Pour quelles raisons cette prise de conscience ne se traduit pas encore dans les pratiques ?
Il existe évidemment différentes explications (je ne traiterais de la question de l'équipement des établissements qui n'est pas périphérique mais exigerait à elle seule de longs développements).
Sans prétendre à l'exhaustivité, deux facteurs me paraissent éclairants:

- les enseignants sont encore sur un mode défensif qui me parait paradoxal.
Défensif: la méfiance envers les TIC reste de mise. Nous "montons sur nos grands chevaux" à propos de Wikipédia. Elle n'est pas considérée comme fiable, certains interdisent même aux élèves la référence à cette encyclopédie qui est souvent la référence  en tête des résultats de recherche avec Google. Le "copier-coller" et l'attitude de consommateur sont souvent dénoncés avec vigueur.

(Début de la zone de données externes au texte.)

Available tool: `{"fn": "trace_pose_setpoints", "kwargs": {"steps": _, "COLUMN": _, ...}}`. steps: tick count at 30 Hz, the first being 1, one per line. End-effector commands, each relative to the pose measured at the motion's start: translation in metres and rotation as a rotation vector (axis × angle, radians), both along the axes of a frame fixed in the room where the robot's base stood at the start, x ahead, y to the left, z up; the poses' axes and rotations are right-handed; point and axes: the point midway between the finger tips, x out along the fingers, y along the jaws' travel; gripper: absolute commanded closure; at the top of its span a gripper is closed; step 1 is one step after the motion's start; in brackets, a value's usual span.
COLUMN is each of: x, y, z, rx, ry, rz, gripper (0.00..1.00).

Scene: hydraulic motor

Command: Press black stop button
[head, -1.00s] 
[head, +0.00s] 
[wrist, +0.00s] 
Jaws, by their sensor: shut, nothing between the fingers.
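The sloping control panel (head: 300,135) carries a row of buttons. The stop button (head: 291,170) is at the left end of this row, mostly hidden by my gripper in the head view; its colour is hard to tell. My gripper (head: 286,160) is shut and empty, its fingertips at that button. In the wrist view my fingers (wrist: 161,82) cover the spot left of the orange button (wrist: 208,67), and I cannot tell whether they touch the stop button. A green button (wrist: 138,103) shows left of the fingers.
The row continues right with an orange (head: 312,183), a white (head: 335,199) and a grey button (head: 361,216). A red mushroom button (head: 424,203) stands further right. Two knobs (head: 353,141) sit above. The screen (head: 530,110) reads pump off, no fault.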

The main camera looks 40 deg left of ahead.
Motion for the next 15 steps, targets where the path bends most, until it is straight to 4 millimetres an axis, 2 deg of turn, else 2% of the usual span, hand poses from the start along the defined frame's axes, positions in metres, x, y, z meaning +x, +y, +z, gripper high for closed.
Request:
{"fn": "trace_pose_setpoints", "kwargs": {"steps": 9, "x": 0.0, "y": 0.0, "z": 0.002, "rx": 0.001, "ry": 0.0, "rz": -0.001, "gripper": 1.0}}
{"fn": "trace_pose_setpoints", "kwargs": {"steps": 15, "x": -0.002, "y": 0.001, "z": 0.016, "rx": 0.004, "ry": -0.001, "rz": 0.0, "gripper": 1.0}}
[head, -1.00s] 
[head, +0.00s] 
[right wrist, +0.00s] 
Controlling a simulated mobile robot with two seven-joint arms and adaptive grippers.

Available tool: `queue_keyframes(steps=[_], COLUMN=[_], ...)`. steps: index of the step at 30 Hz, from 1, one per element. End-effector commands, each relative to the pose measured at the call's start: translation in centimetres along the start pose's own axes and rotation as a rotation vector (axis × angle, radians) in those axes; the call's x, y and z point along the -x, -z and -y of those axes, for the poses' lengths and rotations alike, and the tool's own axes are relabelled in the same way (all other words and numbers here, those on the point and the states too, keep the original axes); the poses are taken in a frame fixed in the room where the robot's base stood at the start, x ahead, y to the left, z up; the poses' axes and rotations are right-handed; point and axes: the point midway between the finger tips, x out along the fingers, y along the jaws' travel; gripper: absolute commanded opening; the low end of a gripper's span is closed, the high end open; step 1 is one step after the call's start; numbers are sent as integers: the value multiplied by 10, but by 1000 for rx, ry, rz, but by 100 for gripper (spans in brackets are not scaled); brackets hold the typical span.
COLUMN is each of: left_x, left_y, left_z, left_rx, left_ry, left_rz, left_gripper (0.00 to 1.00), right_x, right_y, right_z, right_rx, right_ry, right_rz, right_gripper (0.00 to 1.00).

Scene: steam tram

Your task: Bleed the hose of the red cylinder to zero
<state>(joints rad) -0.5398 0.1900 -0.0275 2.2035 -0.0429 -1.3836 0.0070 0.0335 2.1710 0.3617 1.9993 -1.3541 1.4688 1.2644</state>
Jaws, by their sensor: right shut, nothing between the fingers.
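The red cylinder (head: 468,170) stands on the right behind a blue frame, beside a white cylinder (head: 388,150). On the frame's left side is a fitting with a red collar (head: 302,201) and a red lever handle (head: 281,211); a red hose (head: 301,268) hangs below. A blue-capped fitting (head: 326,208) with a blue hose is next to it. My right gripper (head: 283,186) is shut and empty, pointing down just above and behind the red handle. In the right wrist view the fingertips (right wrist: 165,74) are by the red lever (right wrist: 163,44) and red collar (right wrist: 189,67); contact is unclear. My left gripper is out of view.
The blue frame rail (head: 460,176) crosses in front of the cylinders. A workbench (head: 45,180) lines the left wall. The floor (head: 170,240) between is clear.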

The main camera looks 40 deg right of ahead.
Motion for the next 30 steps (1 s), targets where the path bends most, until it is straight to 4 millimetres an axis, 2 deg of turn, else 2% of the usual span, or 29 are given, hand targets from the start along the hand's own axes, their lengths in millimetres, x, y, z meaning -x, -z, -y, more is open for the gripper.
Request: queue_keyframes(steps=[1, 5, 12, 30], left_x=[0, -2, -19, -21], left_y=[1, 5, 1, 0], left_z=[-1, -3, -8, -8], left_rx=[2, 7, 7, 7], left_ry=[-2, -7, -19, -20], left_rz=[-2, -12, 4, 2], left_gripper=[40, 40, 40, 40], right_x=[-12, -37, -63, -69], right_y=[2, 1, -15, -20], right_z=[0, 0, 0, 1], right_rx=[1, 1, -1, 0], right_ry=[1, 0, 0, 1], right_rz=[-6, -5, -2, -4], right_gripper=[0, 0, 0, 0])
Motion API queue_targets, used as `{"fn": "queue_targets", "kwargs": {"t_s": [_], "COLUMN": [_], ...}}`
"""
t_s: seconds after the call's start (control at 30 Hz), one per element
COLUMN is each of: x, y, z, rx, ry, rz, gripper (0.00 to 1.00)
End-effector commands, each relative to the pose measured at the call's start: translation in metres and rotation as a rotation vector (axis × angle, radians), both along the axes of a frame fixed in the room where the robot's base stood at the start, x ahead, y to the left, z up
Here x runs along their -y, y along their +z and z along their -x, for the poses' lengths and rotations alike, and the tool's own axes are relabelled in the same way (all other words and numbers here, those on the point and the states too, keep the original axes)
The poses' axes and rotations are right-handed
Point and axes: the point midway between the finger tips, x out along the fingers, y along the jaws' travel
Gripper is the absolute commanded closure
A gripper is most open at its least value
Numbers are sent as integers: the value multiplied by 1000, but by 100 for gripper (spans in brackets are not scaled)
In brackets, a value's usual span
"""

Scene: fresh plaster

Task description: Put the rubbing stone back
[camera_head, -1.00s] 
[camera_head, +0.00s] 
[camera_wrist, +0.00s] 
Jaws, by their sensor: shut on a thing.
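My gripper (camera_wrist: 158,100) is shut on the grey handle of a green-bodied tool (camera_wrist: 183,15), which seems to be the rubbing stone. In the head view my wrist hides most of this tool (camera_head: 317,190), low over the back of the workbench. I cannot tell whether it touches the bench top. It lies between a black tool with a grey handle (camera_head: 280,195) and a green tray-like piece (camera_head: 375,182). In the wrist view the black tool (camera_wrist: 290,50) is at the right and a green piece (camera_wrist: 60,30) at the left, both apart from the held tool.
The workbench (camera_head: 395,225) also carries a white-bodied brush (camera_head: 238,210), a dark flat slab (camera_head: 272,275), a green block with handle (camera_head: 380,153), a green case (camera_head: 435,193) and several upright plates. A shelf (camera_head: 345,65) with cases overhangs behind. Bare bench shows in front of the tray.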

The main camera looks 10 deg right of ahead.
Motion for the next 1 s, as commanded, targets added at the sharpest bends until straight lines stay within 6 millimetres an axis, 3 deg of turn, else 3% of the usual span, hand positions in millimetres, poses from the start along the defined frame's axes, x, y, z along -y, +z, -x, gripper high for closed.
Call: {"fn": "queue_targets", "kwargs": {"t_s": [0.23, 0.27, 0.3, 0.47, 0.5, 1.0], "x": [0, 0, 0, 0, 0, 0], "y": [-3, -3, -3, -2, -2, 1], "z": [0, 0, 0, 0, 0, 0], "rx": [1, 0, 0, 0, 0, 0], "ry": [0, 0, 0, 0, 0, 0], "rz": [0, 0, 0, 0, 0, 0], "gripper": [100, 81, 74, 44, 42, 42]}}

Pourquoi paradoxal ? Cette posture me parait contre-productive. Je voudrais tout de même que nous regardions nous-mêmes nos pratiques professionnelles:
- qui peut dire qu'il n'a jamais utilisé le copier-coller ? Quand je vois par exemple les photocopies de pages entières d'autres manuels, si ce n'est pas du copier-coller, c'est quoi ?
Je pourrais faire les mêmes remarques sur les sites disciplinaires où quelques collègues produisent des séances et beaucoup utilisent leur travail en l'adaptant plus ou moins.
Soyons moins hypocrites pour essayer de réfléchir au problème. A quel moment, pour quels types d'activités pouvons-nous tolérer le copier-coller ou le refuser catégoriquement ?
Cette discussion apporte des arguments intéressants
 

- Vouloir intervenir dans la culture numérique nécessite de mobiliser des compétences qui sont non seulement nouvelles (je n'ai pas été formé pour cela) mais peu formalisées. En effet, on apprend sur le tas, au fil des expériences personnelles. Ce qui explique certaines réticences: la peur devant la complexité (apparente) de la technologie; les savoirs accumulés ne sont pas validés ou reconnus, les compétences sont partielles (certains maitrisent mieux Excel, d'autres sont des internautes confirmés...).
Cette situation est donc très déstabilisante pour enseigner, elle peut générer une reprise en main de l'usage des TIC (on impose aux élèves des exercices avec des consignes très strictes) ou au contraire un laisser faire (je serais bien incapable de leur donner une méthode de recherche car moi-même je tâtonne...).


  Kandinsky structure joyeuse


Pour prolonger:

- un  très bon article de Christine Dioni qui m'a inspiré: "l'acculturation numérique des adolescents: un défi pour la profession enseignante ?  voir ce lien

- le toujours excellent blog de Bruno Duvauchelle et notamment ce billet:  "Nés avec le numérique"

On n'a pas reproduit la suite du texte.